**GBP/USD Weekly Outlook: Gradual Rebound amid Dollar Consolidation**
*Adapted from analysis by ActionForex.com*
**Overview**
The GBP/USD currency pair exhibited a cautious yet steady rebound during recent sessions, capitalizing on a phase of US Dollar consolidation. After an extended downward trajectory, Sterling bulls are seeking validation for a sustainable turnaround, as the pair navigated back above key psychological levels. However, prevailing global uncertainties and the proximity of major event risks mean the path higher is not without its challenges.
**Technical Picture**
The medium-term trend for GBP/USD remains clouded by the steep correction initiated in late May, which saw Cable retreat from above the 1.2800 region towards multi-month lows. A combination of Dollar strength and inconsistent UK economic data contributed to this slump. Yet, the latter half of June brought tentative signs of stabilization and a nascent recovery.
– GBP/USD had been pressing towards the 1.2500 support but so far managed to avoid a clear bearish breakdown.
– The price action shows the formation of higher lows on the daily chart, suggesting downside momentum is losing steam.
– The 20 and 55-day EMAs are flattening, signaling that selling pressure may be exhausted in the near-term.
Technical participants are now eyeing the 1.2650 and 1.2700 resistances as potential targets. A clean break above these levels could suggest a deeper move higher, but this will likely require sustained risk appetite and evidence that US Dollar softness is more than a brief consolidation.
**Support and Resistance Levels**
– Initial Support: 1.2516, corresponding with the June pivot lows.
– Major Support: 1.2445, the key swing low recorded in early June.
– Initial Resistance: 1.2670, a recent intra-day high and technical hurdle.
– Major Resistance: 1.2760, the descending trendline from early June’s peak and a threshold for broader bullish ambitions.
**Indicators and Oscillators**
– Momentum indicators like RSI and Stochastics have turned up from oversold territory, but have yet to cross firmly into bullish zones.
– MACD on the daily chart is exhibiting a series of higher troughs, possibly hinting at the beginnings of positive divergence.
– The currency pair remains below its 200-day moving average, which is a reminder that long-term risks to the downside persist until convincingly reclaimed.
**Fundamental Backdrop**
Fundamental drivers in recent trading have been dominated by diverging central bank outlooks and shifting risk sentiment. While the US Federal Reserve delivered a hawkish pause and emphasized their data-dependent stance, markets have started pricing in fewer rate cuts for 2024 than previously anticipated. This has contributed to intermittent periods of US Dollar strength, restricting the upside potential for Cable.
On the UK side:
– The latest set of economic data points to resilience, particularly in labor and inflation figures, which offsets recession fears and sustains some policy tightening bets.

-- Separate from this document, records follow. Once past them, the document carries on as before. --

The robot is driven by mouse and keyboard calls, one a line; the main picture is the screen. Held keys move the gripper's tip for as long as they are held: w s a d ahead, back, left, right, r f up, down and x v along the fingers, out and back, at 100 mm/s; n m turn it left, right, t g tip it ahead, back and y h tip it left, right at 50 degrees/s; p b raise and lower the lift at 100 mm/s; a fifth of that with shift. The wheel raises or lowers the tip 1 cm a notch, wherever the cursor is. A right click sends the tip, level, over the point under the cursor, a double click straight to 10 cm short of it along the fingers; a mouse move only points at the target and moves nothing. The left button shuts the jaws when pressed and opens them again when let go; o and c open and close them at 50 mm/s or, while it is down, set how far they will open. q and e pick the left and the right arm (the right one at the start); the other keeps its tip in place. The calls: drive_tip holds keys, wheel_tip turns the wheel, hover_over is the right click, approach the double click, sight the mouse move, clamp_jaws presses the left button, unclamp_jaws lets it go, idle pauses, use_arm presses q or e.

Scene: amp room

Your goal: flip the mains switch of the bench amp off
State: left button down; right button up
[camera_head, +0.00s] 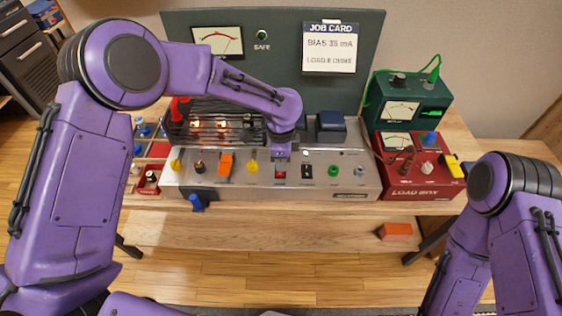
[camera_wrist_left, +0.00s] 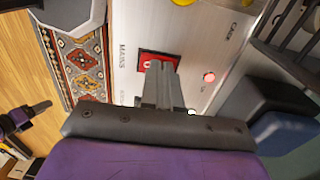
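The bench amp (camera_head: 235,198) is a silver panel on the bench with a row of coloured knobs and switches. Its mains switch (camera_head: 280,175) is a small red rocker at the front, right below my left gripper (camera_head: 281,157). In the left wrist view the red switch (camera_wrist_left: 144,60) lies beside the word MAINS, with a white mark on it. My left gripper (camera_wrist_left: 160,85) has its fingers together, with nothing visible between them. Their tips overlap the switch in that view; I cannot tell whether they touch it. My right gripper is out of view.
An orange lever (camera_head: 226,165), yellow knob (camera_head: 252,166) and black switch (camera_head: 306,171) flank the mains switch. Glowing tubes (camera_head: 222,125) stand behind. A red load box (camera_head: 420,180) is at right. A red lamp (camera_wrist_left: 208,77) is lit on the panel.

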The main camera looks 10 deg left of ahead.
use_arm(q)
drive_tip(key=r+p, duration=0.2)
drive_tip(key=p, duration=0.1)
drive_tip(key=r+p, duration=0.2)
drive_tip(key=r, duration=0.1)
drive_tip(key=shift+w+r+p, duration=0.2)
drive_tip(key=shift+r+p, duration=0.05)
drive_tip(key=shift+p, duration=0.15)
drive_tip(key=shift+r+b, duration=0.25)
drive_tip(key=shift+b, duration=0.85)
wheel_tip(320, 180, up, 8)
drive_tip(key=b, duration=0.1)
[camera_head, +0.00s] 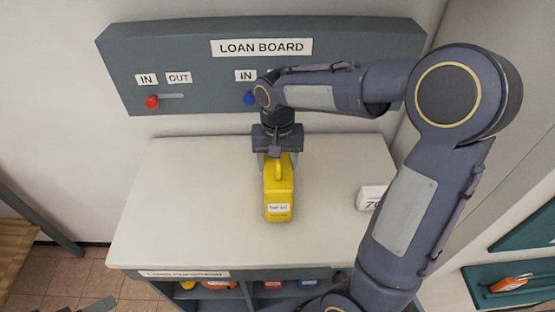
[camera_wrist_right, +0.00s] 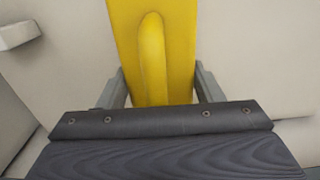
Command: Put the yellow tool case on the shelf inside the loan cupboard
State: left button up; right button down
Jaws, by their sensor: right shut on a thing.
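The yellow tool case (camera_head: 279,194) is upright at the middle of the white counter top, with a white label on its near end. My right gripper (camera_head: 277,160) comes down over its far part and is shut on it. In the right wrist view the gripper's fingers (camera_wrist_right: 158,90) sit on both sides of the yellow case (camera_wrist_right: 180,40). I cannot tell whether the case touches the counter. The loan cupboard (camera_head: 185,274) is under the counter top, its label partly readable. Its open compartments hold several coloured items. My left gripper is not clearly in view.
The white counter top (camera_head: 190,200) is clear left of the case. A small white number block (camera_head: 370,197) stands at its right. The loan board (camera_head: 200,50) hangs behind, with a red knob (camera_head: 152,101) and a blue knob (camera_head: 249,98). A teal tray (camera_head: 480,290) with an orange tool is lower right.

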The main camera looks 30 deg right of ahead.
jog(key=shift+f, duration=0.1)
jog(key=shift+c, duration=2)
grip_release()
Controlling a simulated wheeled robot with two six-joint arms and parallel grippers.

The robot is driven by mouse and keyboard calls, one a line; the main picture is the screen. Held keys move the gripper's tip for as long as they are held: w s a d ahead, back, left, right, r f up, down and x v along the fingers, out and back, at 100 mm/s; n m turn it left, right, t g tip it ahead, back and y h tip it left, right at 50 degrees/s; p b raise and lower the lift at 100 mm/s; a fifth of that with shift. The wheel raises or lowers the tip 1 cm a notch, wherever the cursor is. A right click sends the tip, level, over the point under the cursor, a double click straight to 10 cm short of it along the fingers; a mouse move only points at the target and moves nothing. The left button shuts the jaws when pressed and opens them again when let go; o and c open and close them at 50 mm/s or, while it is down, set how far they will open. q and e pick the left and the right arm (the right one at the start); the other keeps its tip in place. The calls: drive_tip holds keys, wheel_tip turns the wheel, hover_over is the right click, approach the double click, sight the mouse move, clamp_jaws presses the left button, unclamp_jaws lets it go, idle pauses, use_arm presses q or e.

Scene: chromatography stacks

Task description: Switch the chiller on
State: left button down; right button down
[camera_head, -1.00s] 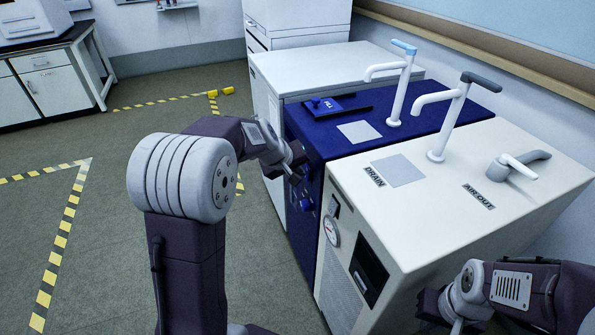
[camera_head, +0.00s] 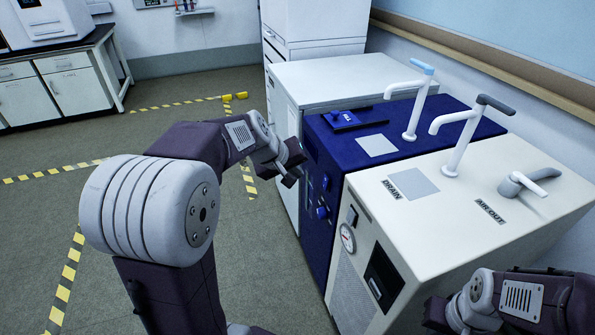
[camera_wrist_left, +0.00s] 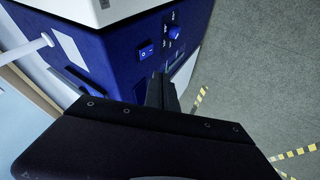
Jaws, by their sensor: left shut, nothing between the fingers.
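A dark blue unit (camera_head: 440,116) stands between two pale units, with a light blue-handled tap on top. No chiller label is legible on it. Its front carries a blue knob (camera_head: 322,212). In the left wrist view the front panel shows a blue rocker switch (camera_wrist_left: 146,50) beside the knob (camera_wrist_left: 176,33); its on or off position is too small to tell. My left gripper (camera_head: 297,172) is shut and empty, in front of that panel and apart from it.
A cream unit (camera_head: 450,230) marked DRAIN and AIR OUT, with a gauge (camera_head: 348,238) and taps, stands nearer. A white unit (camera_head: 340,73) stands behind the blue one. A wall (camera_head: 480,45) runs along the right. Floor (camera_head: 200,120) at left is open, with striped tape.

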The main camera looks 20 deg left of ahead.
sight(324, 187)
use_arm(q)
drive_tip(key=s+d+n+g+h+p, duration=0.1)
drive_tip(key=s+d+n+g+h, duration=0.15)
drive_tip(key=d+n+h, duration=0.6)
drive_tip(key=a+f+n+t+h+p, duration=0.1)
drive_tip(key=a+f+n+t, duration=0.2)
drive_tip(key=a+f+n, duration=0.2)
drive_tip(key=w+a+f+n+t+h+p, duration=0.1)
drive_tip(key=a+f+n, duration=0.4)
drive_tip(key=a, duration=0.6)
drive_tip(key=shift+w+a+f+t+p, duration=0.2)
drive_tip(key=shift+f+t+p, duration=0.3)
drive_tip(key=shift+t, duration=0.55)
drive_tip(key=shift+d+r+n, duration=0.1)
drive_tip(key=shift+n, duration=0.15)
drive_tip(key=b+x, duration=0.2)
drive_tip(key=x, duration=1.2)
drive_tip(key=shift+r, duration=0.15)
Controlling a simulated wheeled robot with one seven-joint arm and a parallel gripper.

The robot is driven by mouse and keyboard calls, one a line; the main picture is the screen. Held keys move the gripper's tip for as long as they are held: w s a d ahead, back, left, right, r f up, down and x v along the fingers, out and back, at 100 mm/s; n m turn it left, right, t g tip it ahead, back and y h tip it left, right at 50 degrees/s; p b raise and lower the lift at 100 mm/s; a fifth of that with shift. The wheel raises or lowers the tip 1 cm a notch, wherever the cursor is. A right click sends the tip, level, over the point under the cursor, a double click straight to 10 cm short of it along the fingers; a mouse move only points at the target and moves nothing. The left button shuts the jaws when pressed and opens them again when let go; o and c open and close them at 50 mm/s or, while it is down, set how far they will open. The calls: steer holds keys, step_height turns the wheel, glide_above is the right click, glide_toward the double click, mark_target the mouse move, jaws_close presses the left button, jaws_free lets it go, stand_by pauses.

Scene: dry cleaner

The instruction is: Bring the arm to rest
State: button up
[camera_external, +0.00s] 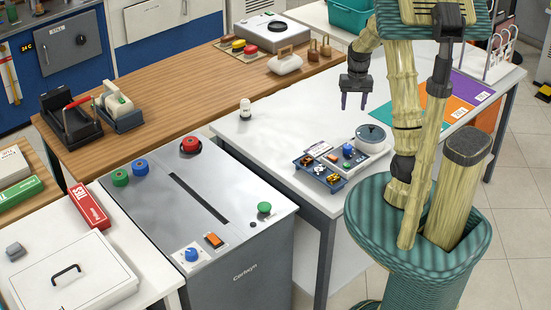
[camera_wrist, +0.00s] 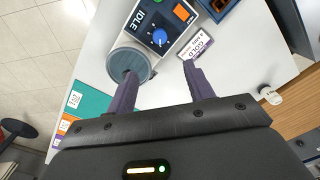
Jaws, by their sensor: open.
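My gripper (camera_external: 355,101) hangs above the white table (camera_external: 290,105), pointing down, with its two purple fingers apart and nothing between them. In the wrist view my gripper (camera_wrist: 158,82) is also open and empty. My arm stands bent, with the upper links raised over my base. Below and in front of the fingers is a small device with a round grey lid (camera_external: 370,133), which also shows in the wrist view as a round grey disc (camera_wrist: 130,62) beside a panel with a blue knob marked IDLE.
A tray of small parts (camera_external: 319,172) sits at the table's front edge. A white-capped bottle (camera_external: 245,109) stands at the table's left. Coloured sheets (camera_external: 460,97) lie at the right. A grey machine (camera_external: 200,205) with buttons stands at front left. The table's middle is clear.

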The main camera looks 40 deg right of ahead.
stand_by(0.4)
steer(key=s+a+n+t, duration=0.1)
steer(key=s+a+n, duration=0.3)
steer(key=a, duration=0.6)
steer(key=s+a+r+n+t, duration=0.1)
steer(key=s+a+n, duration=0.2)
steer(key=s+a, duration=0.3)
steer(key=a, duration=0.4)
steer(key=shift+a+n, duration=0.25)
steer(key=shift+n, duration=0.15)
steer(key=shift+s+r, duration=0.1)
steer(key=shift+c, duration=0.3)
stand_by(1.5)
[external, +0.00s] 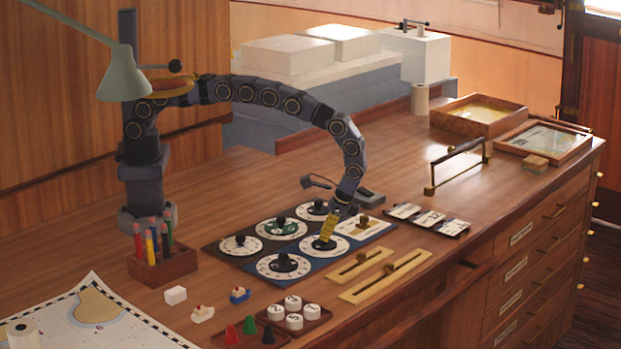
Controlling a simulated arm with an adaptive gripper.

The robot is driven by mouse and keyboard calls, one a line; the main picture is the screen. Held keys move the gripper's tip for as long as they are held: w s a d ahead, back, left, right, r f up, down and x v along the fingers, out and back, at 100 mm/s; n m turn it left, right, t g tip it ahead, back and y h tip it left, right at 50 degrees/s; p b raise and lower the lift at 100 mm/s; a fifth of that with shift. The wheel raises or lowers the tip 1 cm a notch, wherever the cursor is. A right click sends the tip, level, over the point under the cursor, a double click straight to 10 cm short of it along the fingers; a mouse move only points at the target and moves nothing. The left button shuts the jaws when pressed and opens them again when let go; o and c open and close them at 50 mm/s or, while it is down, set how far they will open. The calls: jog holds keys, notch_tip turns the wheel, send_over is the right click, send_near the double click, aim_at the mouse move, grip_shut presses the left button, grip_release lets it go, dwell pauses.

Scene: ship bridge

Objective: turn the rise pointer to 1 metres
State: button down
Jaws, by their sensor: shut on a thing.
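A board of round white dials with dark knobs (262,250) lies on the wooden desk, with a blue front part. My gripper (326,240) points down over the white dial (343,248) at the front right of the board. It is shut on that dial's pointer knob, which is mostly hidden by the yellow fingers. The dial's markings and labels are too small to read, so I cannot tell which dial is the rise one or what value it shows.
Brass slider plates (386,276) lie right of the dials, close to the gripper. A pencil block (162,264) stands left. A tray of white round pieces (293,312) sits in front. A card tray (428,220) and brass handle (459,163) are right.

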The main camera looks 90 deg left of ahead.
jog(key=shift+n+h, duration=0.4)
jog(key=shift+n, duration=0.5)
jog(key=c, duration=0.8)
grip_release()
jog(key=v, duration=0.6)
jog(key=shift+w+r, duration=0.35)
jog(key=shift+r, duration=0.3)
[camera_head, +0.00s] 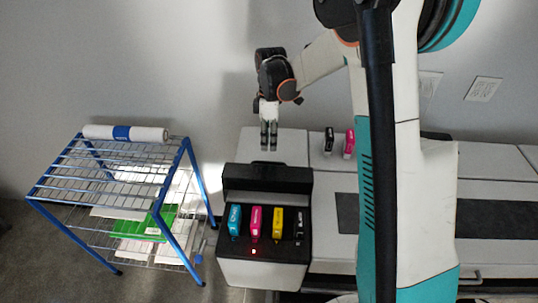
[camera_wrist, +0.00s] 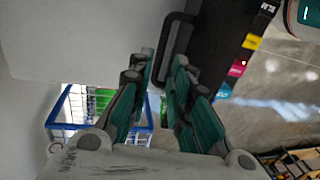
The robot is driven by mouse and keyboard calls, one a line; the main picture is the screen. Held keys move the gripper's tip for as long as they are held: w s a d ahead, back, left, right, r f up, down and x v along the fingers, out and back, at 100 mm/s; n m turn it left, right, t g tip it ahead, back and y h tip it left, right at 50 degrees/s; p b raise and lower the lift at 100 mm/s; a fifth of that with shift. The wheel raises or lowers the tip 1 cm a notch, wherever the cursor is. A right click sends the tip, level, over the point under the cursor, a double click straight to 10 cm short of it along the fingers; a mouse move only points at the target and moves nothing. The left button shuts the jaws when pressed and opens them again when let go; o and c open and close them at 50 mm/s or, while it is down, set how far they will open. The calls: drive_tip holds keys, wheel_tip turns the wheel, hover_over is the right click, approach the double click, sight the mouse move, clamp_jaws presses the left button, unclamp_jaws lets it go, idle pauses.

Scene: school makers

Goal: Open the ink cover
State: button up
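The large printer has an ink bay on its left part. A dark ink cover (camera_head: 266,179) stands raised behind a row of cyan (camera_head: 235,219), magenta (camera_head: 255,219), yellow (camera_head: 278,220) and black (camera_head: 299,222) cartridges, which are exposed. My gripper (camera_head: 268,148) points down just behind and above the cover's top edge. In the wrist view, my gripper (camera_wrist: 160,62) has its fingertips a little apart, beside a black looped handle (camera_wrist: 180,42) by the dark cover. The handle's lower end shows between the fingers; contact cannot be told. I see nothing held.
Loose black (camera_head: 328,141) and magenta (camera_head: 349,143) cartridges stand on the printer top (camera_head: 300,148) to the right. A blue wire rack (camera_head: 172,165) with a paper roll (camera_head: 125,133) stands close on the left. A wall is behind.

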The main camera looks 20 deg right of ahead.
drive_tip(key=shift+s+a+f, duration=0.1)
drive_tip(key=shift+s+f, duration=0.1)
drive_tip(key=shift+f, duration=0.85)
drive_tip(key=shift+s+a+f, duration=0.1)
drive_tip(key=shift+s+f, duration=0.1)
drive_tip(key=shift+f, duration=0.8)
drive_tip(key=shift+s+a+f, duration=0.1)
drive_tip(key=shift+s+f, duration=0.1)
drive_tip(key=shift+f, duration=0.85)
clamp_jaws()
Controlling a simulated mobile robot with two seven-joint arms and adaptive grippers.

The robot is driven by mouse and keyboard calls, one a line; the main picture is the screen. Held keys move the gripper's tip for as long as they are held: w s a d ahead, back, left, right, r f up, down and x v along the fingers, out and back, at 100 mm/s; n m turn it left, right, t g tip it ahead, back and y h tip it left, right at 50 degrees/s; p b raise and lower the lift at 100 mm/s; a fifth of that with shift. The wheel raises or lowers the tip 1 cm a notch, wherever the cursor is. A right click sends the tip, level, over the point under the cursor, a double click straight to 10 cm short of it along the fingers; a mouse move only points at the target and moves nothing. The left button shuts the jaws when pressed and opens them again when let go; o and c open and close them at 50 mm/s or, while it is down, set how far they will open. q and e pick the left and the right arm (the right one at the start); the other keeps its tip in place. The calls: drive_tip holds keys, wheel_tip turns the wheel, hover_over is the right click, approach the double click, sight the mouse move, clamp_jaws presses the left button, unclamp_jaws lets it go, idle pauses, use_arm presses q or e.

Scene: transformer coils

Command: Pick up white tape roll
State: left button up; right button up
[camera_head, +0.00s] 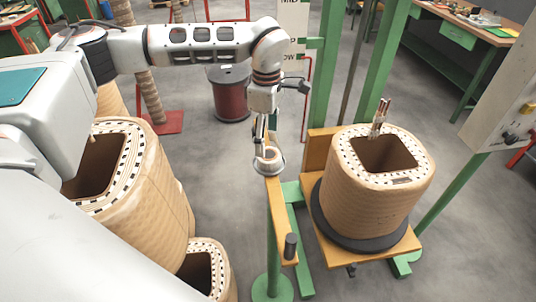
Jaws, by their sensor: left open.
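The white tape roll (269,165) is a small pale ring at the top end of a narrow wooden bar (279,222), in the middle of the head view. My left gripper (265,146) points down right at the roll, with its fingers open. The fingertips overlap the roll's upper part in the picture; I cannot tell whether they touch it. My right gripper is not in view.
A large tan coil (372,200) stands on a wooden platform (398,244) to the right, with green posts (326,70) behind. More tan coils (150,185) stand at left. A dark red spool (230,98) is behind. Grey floor lies between.

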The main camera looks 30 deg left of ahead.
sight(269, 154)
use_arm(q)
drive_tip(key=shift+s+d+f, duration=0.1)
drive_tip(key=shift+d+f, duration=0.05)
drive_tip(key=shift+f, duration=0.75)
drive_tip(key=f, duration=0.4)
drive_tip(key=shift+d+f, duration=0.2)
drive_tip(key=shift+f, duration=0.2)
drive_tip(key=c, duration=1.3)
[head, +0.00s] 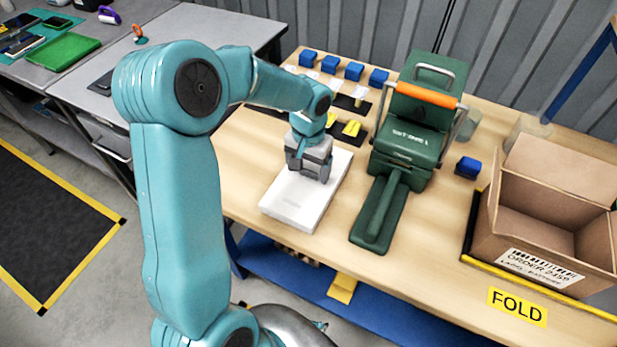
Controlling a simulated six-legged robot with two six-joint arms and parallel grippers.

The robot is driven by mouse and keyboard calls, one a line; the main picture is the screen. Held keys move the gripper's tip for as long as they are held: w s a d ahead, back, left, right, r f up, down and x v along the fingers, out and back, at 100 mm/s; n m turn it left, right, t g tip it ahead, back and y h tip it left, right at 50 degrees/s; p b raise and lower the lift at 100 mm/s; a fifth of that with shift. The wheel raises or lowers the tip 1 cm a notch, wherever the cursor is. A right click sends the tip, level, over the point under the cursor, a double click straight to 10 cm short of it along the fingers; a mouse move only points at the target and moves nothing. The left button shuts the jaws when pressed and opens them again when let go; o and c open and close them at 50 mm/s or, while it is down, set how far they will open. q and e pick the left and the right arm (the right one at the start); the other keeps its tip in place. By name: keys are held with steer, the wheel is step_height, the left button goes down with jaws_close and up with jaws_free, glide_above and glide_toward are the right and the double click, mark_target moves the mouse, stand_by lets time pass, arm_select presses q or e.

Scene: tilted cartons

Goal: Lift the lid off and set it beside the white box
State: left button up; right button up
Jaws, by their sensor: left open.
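A flat white box (291,207) lies at an angle on the wooden table, left of a green machine. Its top looks like one plain white surface, and I cannot make out a seam between lid and box. My left gripper (309,172) points down over the far half of the white box. Its fingers are open, at or just above the top face; whether they touch it I cannot tell. The gripper hides part of the far end of the box. My right gripper is not in view.
The green machine (415,125) with an orange handle stands close right of the box. An open carton (540,215) sits at the right, by a yellow FOLD label (517,306). Several blue blocks line the back.

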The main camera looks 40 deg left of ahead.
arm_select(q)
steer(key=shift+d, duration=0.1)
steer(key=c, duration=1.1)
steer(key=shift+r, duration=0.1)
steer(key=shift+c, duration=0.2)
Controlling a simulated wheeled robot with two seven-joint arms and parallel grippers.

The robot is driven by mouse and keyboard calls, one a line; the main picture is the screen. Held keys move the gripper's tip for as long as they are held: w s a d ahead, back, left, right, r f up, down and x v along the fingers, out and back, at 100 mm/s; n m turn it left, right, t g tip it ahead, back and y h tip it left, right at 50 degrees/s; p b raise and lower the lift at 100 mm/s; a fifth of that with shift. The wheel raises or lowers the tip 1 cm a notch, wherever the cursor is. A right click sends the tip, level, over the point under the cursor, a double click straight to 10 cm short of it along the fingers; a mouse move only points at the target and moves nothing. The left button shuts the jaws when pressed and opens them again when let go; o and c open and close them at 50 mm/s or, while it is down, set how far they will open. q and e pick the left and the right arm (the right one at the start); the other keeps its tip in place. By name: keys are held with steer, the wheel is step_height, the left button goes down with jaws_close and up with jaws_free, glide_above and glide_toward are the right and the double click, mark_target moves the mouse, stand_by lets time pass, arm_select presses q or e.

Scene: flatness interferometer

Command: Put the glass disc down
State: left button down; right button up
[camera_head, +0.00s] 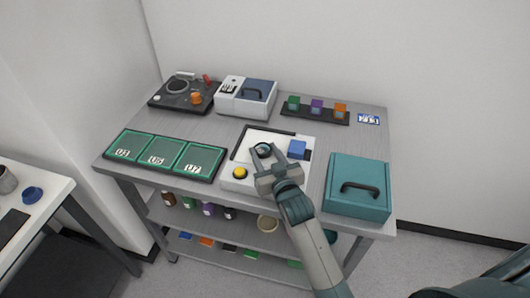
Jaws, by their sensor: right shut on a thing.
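My right gripper (276,158) reaches in from the lower right, over the white interferometer unit (234,185) on the grey table. It is shut on the glass disc (263,149), a small round piece with a dark rim and pale middle between the fingers. I cannot tell whether the disc touches the unit's surface or is held just above it. The unit has a yellow button (240,173) at its front left and a blue block (297,148) at its right. My left gripper is not in view.
A tray with three green pads (158,137) lies left of the unit. A teal case (357,187) with a dark handle stands at right. Behind are a black device (177,104), a white-and-blue box (247,95) and a rack of coloured blocks (316,115). Shelves below hold small items.

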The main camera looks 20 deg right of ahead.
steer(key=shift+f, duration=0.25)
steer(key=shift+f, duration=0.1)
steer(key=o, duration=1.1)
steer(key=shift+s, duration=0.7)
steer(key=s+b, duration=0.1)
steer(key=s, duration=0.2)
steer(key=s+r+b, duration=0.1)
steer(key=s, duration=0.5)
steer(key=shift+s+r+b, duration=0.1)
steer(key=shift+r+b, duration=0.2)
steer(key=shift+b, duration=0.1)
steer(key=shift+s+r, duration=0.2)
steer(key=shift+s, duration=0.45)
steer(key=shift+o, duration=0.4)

– The Bank of England (BoE) provided mixed signals by holding rates steady but reiterating its watchful stance on inflation.
– Political uncertainty due to ongoing election campaigning has added some volatility, although traders generally expect continuity in monetary policy regardless of the election outcome.
The interplay between a cautious BoE and a less dovish Fed creates a complex backdrop. While Sterling has room to retrace higher, any sign of renewed economic stress or policy disappointment could quickly reverse recent gains.
**Key Events to Watch**
– US PCE Inflation Report: This is a pivotal gauge for Fed policy and any upside surprise would likely reignite Dollar demand.
– UK GDP and CPI Reports: Both will be scrutinized for signs that the UK economy can sustain current growth and price pressure, maintaining the case for the BoE to stay the course.
– Central Bank Speeches: Comments from Fed and BoE officials could reshape expectations for rate adjustments and trigger volatility.